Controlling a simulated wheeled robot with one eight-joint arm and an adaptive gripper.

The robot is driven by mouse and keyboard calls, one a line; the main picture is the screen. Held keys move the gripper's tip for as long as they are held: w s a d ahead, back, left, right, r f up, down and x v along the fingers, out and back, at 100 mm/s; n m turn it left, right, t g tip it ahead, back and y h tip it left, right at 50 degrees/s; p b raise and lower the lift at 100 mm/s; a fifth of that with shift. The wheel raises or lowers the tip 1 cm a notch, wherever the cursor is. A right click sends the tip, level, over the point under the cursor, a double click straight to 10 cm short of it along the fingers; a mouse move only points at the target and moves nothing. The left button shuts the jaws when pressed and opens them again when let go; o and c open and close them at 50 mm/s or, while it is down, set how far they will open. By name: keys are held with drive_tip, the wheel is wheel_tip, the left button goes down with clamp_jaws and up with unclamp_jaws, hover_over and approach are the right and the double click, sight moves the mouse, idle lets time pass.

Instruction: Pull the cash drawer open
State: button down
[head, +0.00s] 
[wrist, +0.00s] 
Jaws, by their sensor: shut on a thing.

━━━━━━

THE REQUEST:
Print back all the lines verbatim.

WRITTEN SOLUTION:
Controlling a simulated wheeled robot with one eight-joint arm and an adaptive gripper.

The robot is driven by mouse and keyboard calls, one a line; the main picture is the screen. Held keys move the gripper's tip for as long as they are held: w s a d ahead, back, left, right, r f up, down and x v along the fingers, out and back, at 100 mm/s; n m turn it left, right, t g tip it ahead, back and y h tip it left, right at 50 degrees/s; p b raise and lower the lift at 100 mm/s; a fifth of that with shift. The wheel raises or lowers the tip 1 cm a notch, wherever the cursor is. A right click sends the tip, level, over the point under the cursor, a double click straight to 10 cm short of it along the fingers; a mouse move only points at the target and moves nothing. The left button shuts the jaws when pressed and opens them again when let go; o and c open and close them at 50 mm/s or, while it is down, set how far they will open. By name: keys are held with drive_tip, the wheel is wheel_tip, the left button goes down with clamp_jaws and up with unclamp_jaws, hover_over and approach are the right and the double click, sight moves the mouse, idle lets time pass.

Instruction: Pull the cash drawer open
State: button down
[head, +0.00s] 
[wrist, +0.00s] 
Jaws, by their sensor: shut on a thing.

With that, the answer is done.